I told him I wanted to re-acquaint myself with the equations that describe a spring oscillating under a weight. He dropped by my office one day and derived the equations from scratch on my whiteboard. I remember he was tired that day and literally started to fall asleep standing up as he was writing the equations.

Our rapport created an unusual and powerful combination between Physics and Positive Psychology. I decided to leverage that combination one day be telling him about a concept called Flow.

Flow is a term coined by Mihaly Csikszentmihalyi, a pioneer in the research of peak of performance and one of the most cited authors in the field of positive psychology.

Csikszentmihalyi describes Flow as; a unified flow from one moment to the next, in which we feel in control of our actions and in which there is little distinction between self and environment, stimulus and response, past, present and future.

I described the defining characteristics of Flow.
Through that dialogue Maurice distilled them down to 7 simple statements, I love the way his mind works.

1. Goal is clear
(outcome is not vague, you’ll know if you achieved it or not, outcome is dichotomous)

2. Challenge is slightly stretch
(Challenge is slightly greater than or equal to your peak skill – calls for your best).
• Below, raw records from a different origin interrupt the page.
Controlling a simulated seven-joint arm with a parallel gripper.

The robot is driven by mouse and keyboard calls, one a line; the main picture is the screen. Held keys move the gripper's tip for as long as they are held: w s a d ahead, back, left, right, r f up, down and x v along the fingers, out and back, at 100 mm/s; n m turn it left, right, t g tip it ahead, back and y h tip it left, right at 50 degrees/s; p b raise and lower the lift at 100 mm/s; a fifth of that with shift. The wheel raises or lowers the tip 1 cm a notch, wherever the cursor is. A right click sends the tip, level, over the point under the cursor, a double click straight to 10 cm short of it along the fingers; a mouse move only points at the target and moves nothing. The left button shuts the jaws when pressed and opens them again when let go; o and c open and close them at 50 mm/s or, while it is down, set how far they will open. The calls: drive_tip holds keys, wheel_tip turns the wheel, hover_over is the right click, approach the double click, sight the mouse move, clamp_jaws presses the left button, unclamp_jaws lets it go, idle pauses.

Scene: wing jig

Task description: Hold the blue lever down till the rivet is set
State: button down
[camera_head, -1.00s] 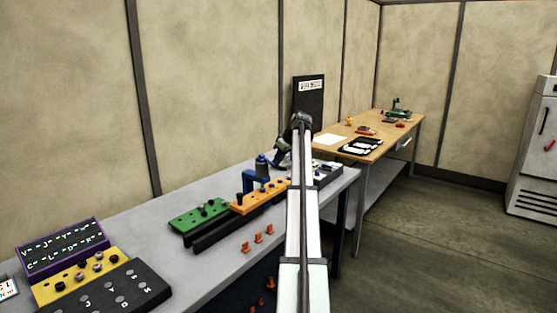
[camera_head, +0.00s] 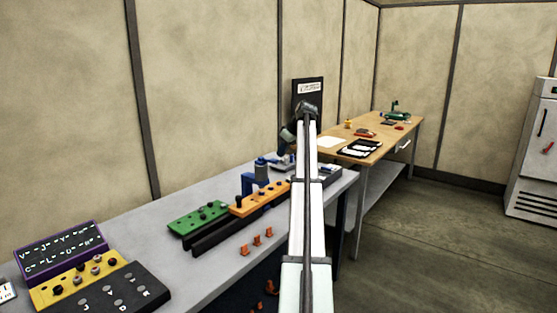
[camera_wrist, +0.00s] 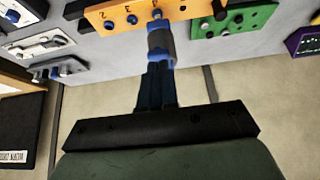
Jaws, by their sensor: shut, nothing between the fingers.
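A blue rivet tool (camera_head: 255,182) with a grey-blue cylinder on top stands over the orange plate (camera_head: 262,198) in the head view. A small blue piece (camera_head: 275,160) sticks out right of the cylinder; it may be the lever. My gripper (camera_head: 288,140) is up and to the right of the tool, partly behind my arm. In the wrist view my gripper (camera_wrist: 158,68) has its dark fingers together, lined up with the blue tool (camera_wrist: 160,40). I cannot tell whether they touch it. The rivet under the tool is hidden.
A green plate (camera_head: 198,218) lies left of the orange one. Several orange clips (camera_head: 257,240) stand along the bench's front. A yellow block (camera_head: 75,285), purple board (camera_head: 60,250) and black panel (camera_head: 120,292) are at the left. A wooden table (camera_head: 385,127) stands behind.

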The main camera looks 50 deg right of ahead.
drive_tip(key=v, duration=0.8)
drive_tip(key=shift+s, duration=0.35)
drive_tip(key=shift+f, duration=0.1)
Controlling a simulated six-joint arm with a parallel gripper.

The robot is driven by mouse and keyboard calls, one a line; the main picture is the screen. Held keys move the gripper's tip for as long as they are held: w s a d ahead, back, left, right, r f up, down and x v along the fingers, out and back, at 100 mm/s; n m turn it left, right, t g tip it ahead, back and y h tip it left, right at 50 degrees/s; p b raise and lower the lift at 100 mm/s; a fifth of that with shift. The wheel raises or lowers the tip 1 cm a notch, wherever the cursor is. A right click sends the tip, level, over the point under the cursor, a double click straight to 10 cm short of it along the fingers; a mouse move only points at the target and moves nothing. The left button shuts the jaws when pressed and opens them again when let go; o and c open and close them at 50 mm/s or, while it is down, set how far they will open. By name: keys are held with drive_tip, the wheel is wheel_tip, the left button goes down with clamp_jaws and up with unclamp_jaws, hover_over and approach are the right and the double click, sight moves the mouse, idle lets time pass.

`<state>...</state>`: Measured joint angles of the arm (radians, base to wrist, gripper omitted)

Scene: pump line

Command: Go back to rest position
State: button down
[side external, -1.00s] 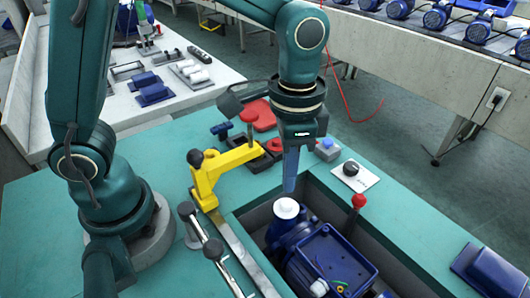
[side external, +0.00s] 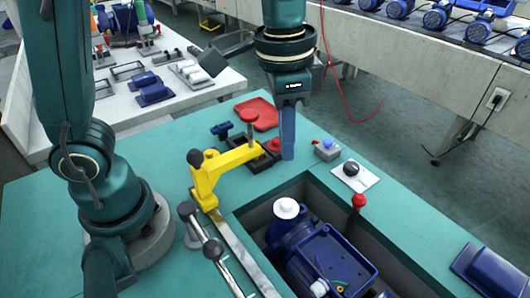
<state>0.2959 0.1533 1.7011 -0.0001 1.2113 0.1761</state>
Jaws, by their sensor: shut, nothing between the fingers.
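My gripper (side external: 288,155) hangs from my arm with its blue fingers shut and pointing down. Nothing shows between them. It is above the far side of the green workbench (side external: 140,180), and in the picture its tips overlap the bench top just right of the small dark holder with a red part (side external: 272,146). The gap between the tips and the bench cannot be judged. A blue pump (side external: 315,250) with a white cap (side external: 286,208) sits in the recess in front of my gripper, clear of it.
A yellow clamp arm (side external: 222,168) stands left of the recess. A red-knobbed lever (side external: 358,200), a dial plate (side external: 353,176) and a button box (side external: 327,149) stand to the right. A red piece (side external: 257,113) lies behind. A dark blue part (side external: 490,268) lies at lower right.

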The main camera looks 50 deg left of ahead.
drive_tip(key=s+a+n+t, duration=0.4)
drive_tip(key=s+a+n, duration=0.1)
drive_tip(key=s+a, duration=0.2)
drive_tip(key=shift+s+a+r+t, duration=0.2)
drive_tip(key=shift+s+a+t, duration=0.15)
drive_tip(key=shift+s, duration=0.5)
3. Presence of Feedback loop
(You know how you’re doing at all times, allows you to continually course correct.)

4. You are your talents
(Engaged in the exclusive use of your talents)

5. You are fully concentrated on salient factors.
(No distractions, no extraneous inputs, no compromise of performance due to fear or worry.)

6. Time has no meaning
(time either flies or stands still)

7. You approach the upper limit of intrinsic satisfaction.
(You love doing it for the sake of doing it).

This conversation has kept me interested and excited about this concept for over  ten years.

I learned from Maurice that maybe there isn’t a big difference between physics and positive psychology after all.